• AIM OF THE EXERCISE: Treat the line containing "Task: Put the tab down" as the first line and the final line of the material below as the last; reproduce that range exactly.
** Start of MATERIALS PROVIDED **
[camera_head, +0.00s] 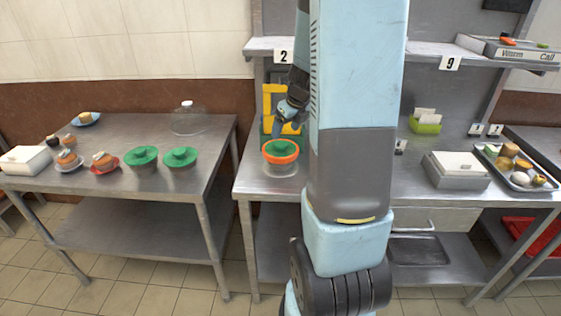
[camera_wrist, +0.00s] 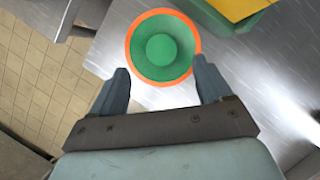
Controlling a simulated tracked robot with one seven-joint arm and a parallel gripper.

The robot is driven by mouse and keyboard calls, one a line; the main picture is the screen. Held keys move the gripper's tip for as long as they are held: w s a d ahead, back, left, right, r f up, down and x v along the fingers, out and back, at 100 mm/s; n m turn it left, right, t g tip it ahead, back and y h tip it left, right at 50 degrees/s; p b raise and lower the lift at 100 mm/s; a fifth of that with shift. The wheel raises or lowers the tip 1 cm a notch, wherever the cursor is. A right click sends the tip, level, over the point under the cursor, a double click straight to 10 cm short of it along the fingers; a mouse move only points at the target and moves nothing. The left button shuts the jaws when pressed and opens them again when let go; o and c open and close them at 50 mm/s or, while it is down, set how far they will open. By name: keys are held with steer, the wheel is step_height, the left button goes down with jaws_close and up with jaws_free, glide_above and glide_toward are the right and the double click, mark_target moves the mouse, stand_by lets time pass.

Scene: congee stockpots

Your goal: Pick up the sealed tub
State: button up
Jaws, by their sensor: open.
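A tub with a green lid and an orange rim (camera_head: 281,153) stands upright near the left end of the right-hand steel table. In the wrist view its round green lid with a central knob (camera_wrist: 160,47) lies just beyond my fingertips. My gripper (camera_wrist: 160,82) is open, with one finger on each side of the near part of the lid. Nothing is between the fingers that I can see as held. In the head view my arm hides much of the gripper. Two other green-lidded tubs, one (camera_head: 143,156) and another (camera_head: 180,158), stand on the left table.
A yellow and green item (camera_head: 270,97) stands just behind the tub. The left table (camera_head: 120,206) also holds a glass dome (camera_head: 187,118), a white box (camera_head: 25,160) and food. A grey box (camera_head: 456,171) and a food tray (camera_head: 520,180) lie right. A shelf (camera_head: 432,49) hangs above.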

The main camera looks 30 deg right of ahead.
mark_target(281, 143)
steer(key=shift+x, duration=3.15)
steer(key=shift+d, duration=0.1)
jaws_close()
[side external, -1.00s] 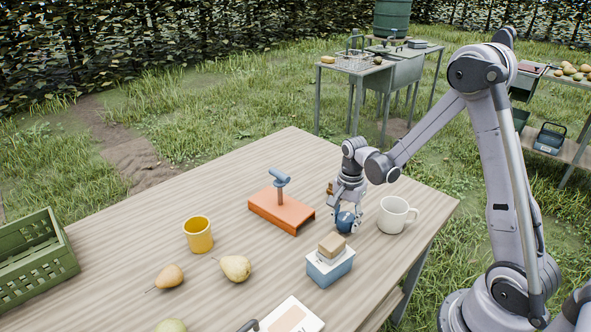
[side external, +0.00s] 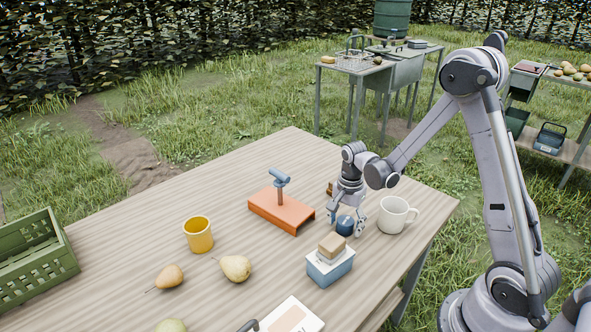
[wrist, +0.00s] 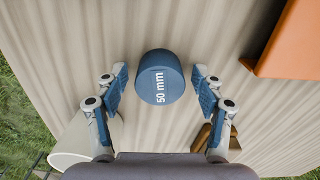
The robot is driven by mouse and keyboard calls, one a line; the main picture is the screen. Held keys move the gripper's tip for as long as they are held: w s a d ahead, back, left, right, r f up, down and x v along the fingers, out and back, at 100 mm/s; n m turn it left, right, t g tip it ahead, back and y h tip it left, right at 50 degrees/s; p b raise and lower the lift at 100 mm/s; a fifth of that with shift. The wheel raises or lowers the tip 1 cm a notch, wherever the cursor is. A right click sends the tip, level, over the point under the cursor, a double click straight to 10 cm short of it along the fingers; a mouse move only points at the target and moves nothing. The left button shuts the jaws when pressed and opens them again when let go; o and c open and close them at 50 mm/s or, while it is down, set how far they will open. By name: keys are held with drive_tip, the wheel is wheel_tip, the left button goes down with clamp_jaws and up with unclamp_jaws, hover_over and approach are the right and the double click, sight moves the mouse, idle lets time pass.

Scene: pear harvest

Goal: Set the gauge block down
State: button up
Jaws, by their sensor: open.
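The gauge block (wrist: 160,78) is a short dark blue cylinder with "50 mm" on it. In the wrist view it stands on the wooden table between the two fingers, with a gap on each side. It also shows in the side view (side external: 345,225), upright on the table (side external: 135,245) behind the blue-and-white box. My gripper (wrist: 160,90) is open and empty around the block; in the side view (side external: 346,222) it reaches down at the block with its fingers apart.
A white mug (side external: 393,215) stands close on the right. An orange stand (side external: 275,212) with a blue-topped post is left of my gripper. A blue-and-white box (side external: 328,270) with a tan block on top is in front. A yellow cup (side external: 198,236) and pears (side external: 236,268) lie farther left.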

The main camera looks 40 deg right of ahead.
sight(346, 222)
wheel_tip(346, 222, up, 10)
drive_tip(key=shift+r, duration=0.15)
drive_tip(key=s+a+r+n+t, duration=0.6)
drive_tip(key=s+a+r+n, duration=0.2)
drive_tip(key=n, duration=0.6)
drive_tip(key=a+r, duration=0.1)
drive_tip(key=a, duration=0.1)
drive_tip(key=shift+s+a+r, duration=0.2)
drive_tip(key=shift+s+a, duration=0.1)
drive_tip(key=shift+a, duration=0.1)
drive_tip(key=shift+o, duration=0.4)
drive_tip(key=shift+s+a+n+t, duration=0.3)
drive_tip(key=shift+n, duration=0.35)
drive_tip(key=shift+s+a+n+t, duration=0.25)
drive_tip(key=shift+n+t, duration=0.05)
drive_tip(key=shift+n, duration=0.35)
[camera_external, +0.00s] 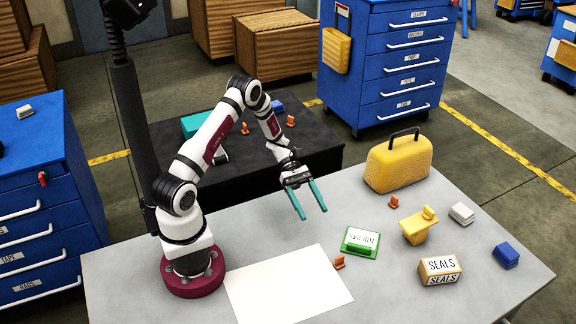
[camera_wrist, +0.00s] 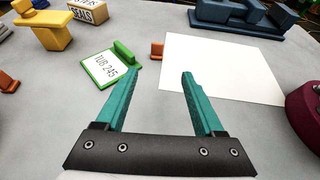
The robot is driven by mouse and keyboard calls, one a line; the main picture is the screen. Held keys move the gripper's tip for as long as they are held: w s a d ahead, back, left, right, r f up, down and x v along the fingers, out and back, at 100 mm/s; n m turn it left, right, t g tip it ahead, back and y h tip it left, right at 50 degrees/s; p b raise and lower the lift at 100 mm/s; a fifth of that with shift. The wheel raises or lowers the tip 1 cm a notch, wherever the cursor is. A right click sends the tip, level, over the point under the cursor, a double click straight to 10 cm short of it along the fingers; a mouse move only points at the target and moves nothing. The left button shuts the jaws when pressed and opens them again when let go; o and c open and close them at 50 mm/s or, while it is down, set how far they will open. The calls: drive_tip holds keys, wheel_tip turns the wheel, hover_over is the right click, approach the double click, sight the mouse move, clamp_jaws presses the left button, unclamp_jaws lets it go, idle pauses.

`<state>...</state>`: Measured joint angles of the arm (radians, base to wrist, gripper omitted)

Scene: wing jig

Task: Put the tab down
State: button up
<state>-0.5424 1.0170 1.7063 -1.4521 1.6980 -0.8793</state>
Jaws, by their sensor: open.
** End of MATERIALS PROVIDED **
• WRITTEN ANSWER:
Task: Put the tab down
State: button up
<state>-0.5424 1.0170 1.7063 -1.4521 1.6980 -0.8793</state>
Jaws, by their sensor: open.

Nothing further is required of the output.